This long, dense novel, a bestseller in the author's native Norway,
offers a summary history of philosophy embedded in a philosophical
mystery disguised as a children's book--but only sophisticated young
adults would be remotely interested. Sophie Amundsen is about to turn 15
when she receives a letter from one Alberto Knox, a philosopher who
undertakes to educate her in his craft. Sections in which we read the
text of Knox's lessons to Sophie about the pre-Socratics, Plato and St.
Augustine alternate with those in which we find out about Sophie's life
with her well-meaning mother. Soon, though, Sophie begins receiving
other, stranger missives addressed to one Hilde Moller Knag from her
absent father, Albert. [...] Norwegian philosophy professor Gaarder's
notion of making a history of philosophy accessible is a good one.

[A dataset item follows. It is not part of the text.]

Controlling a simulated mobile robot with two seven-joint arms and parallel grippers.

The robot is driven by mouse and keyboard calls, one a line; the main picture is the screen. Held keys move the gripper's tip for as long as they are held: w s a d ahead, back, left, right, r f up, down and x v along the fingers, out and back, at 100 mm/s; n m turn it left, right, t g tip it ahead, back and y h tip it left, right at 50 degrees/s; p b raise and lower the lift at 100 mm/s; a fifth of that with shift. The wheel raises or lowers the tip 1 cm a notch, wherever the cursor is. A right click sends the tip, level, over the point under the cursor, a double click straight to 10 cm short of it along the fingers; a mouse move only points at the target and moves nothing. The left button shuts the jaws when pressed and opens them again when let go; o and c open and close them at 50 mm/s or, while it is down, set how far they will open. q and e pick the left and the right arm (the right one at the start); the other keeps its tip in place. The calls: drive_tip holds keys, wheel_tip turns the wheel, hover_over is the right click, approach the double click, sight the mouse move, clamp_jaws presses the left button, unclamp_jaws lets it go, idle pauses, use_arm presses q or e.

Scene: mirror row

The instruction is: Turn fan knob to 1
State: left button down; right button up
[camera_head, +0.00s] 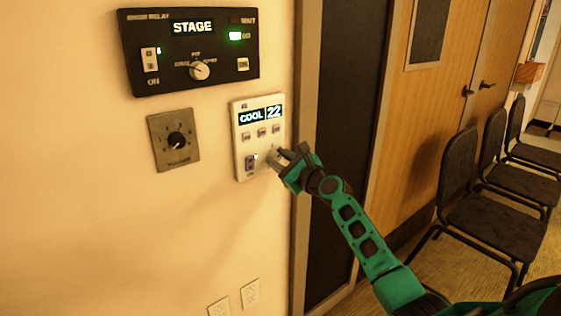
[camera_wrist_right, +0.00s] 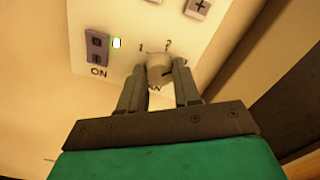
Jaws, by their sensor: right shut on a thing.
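The white thermostat panel (camera_head: 239,135) is on the wall, its display reading COOL and 22. In the right wrist view, the round pale fan knob (camera_wrist_right: 159,68) sits low on the panel (camera_wrist_right: 125,30), with the marks 1 and 2 above it. A dark mark on the knob points to the right. My right gripper (camera_head: 288,160) is at the panel's lower right. In the right wrist view, my right gripper's fingers (camera_wrist_right: 158,84) are shut on the fan knob, one on each side. The lettering under the knob is partly hidden. My left gripper is not in view.
A rocker switch (camera_wrist_right: 97,48) marked ON, with a green light beside it, is left of the knob. A black STAGE panel (camera_head: 222,71) and a grey dial plate (camera_head: 158,152) are on the wall. A dark door frame (camera_head: 340,120) and chairs (camera_head: 495,220) are to the right.

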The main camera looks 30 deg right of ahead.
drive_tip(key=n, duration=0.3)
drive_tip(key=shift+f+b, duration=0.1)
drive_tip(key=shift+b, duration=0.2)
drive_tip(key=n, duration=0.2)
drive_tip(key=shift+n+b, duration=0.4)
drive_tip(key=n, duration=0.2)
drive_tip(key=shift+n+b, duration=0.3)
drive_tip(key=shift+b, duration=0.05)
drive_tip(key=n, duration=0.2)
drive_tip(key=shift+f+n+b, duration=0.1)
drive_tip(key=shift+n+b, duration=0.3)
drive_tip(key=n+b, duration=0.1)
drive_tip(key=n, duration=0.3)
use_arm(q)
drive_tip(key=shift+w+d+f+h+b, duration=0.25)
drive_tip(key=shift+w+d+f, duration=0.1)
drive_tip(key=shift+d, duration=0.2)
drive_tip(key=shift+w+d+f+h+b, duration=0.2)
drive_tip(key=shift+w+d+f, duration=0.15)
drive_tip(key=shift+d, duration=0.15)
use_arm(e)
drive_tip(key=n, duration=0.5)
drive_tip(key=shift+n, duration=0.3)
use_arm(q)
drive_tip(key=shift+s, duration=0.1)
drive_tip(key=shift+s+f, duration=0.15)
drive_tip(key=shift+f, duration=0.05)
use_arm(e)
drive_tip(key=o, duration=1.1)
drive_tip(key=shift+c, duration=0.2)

Unfortunately, it's occasionally undermined by the dry language he uses
to describe the works of various thinkers and by an idiosyncratic bias
that gives one paragraph to Nietzsche but dozens to Sartre, breezing
right by Wittgenstein and the most influential philosophy of this
century, logical positivism. Many readers, regardless of their age, may
be tempted to skip over the lessons, which aren't well integrated with
the more interesting and unusual metafictional story line. Author tour.